### Your task
Take the records below from their first line to the line with "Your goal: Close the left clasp", and restate those lines word for word.

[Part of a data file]
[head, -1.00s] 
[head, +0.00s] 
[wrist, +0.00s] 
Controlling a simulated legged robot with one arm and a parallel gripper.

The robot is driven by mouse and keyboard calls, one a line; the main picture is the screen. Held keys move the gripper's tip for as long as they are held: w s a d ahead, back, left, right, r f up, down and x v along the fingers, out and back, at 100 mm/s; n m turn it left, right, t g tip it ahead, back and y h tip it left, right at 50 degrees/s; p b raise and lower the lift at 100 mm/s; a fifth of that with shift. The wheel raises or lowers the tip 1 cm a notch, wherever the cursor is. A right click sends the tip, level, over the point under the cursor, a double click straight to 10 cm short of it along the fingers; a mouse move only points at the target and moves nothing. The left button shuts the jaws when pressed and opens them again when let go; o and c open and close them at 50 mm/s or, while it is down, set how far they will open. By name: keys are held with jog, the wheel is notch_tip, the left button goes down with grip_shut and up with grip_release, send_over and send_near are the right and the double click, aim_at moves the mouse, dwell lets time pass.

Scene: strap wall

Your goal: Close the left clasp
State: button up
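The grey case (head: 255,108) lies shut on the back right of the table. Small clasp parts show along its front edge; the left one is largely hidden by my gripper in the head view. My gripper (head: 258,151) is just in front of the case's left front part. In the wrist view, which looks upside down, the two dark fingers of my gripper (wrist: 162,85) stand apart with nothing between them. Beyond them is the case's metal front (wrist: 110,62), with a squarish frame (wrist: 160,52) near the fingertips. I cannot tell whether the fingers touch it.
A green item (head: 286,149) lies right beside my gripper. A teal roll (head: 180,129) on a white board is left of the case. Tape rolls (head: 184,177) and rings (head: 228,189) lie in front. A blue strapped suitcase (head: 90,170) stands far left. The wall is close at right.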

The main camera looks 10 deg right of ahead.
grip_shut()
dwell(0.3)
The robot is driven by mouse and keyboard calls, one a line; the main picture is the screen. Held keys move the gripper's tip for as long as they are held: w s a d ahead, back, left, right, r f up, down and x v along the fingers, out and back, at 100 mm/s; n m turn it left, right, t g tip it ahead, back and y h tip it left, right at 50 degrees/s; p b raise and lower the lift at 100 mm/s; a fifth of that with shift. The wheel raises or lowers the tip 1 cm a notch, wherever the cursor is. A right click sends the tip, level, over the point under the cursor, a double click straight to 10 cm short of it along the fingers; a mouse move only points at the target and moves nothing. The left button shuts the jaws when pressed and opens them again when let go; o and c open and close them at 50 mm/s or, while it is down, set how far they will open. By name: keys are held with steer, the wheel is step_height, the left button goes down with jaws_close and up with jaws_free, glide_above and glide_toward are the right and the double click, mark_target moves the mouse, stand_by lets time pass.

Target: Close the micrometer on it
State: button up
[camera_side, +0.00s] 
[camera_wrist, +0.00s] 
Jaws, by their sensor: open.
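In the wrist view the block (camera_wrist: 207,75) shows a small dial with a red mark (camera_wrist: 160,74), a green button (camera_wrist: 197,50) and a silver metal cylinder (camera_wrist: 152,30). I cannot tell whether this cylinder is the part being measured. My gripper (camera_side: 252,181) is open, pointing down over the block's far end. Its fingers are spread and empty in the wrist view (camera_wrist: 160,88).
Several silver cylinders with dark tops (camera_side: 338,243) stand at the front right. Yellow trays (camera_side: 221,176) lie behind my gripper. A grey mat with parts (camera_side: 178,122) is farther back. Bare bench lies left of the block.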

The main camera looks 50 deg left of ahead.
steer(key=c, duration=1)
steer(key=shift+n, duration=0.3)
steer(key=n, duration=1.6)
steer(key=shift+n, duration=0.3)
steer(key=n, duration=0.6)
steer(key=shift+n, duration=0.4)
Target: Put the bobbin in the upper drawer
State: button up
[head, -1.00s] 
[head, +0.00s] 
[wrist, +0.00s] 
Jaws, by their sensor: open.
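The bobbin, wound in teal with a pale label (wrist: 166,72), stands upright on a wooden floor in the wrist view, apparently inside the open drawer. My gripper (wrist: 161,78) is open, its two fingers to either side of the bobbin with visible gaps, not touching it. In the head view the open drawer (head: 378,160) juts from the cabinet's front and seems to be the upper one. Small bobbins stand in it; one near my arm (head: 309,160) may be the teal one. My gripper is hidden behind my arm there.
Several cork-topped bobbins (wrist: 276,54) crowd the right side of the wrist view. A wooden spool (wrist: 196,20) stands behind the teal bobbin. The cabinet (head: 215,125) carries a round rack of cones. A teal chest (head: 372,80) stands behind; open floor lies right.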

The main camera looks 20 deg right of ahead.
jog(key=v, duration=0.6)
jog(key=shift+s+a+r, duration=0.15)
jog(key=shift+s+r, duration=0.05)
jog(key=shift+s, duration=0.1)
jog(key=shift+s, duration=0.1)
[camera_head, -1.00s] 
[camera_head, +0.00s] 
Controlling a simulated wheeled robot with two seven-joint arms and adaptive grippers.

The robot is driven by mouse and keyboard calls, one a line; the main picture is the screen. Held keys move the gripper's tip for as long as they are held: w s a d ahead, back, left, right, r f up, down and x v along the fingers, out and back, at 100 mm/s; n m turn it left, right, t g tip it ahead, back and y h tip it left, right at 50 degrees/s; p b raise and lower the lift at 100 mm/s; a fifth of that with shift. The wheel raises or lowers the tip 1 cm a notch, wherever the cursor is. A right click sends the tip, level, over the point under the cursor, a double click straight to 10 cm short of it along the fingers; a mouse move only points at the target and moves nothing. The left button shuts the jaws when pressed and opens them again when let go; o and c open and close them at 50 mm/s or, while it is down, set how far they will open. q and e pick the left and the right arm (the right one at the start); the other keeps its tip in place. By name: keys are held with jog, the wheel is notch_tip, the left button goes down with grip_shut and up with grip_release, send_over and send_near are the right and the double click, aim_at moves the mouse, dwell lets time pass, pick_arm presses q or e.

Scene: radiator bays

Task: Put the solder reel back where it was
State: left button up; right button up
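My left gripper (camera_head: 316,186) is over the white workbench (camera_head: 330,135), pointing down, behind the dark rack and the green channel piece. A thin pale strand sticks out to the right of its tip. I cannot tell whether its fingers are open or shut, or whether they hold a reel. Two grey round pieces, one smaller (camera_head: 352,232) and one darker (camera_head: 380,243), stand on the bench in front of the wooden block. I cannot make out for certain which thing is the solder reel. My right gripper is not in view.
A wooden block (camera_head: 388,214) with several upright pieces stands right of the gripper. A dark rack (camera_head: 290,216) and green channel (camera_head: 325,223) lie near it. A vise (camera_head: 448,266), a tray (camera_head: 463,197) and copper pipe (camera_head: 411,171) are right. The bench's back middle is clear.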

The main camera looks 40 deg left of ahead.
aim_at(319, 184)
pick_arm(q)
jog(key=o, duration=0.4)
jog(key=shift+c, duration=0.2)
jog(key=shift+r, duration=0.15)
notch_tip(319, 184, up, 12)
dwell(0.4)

### Answer for this exercise
[head, -1.00s] 
[head, +0.00s] 
[wrist, +0.00s] 
Controlling a simulated legged robot with one arm and a parallel gripper.

The robot is driven by mouse and keyboard calls, one a line; the main picture is the screen. Held keys move the gripper's tip for as long as they are held: w s a d ahead, back, left, right, r f up, down and x v along the fingers, out and back, at 100 mm/s; n m turn it left, right, t g tip it ahead, back and y h tip it left, right at 50 degrees/s; p b raise and lower the lift at 100 mm/s; a fifth of that with shift. The wheel raises or lowers the tip 1 cm a notch, wherever the cursor is. A right click sends the tip, level, over the point under the cursor, a double click straight to 10 cm short of it along the fingers; a mouse move only points at the target and moves nothing. The left button shuts the jaws when pressed and opens them again when let go; o and c open and close them at 50 mm/s or, while it is down, set how far they will open. By name: keys are held with jog, the wheel is notch_tip, the left button goes down with grip_shut and up with grip_release, send_over and send_near are the right and the double click, aim_at moves the mouse, dwell lets time pass.

Scene: strap wall

Your goal: Close the left clasp

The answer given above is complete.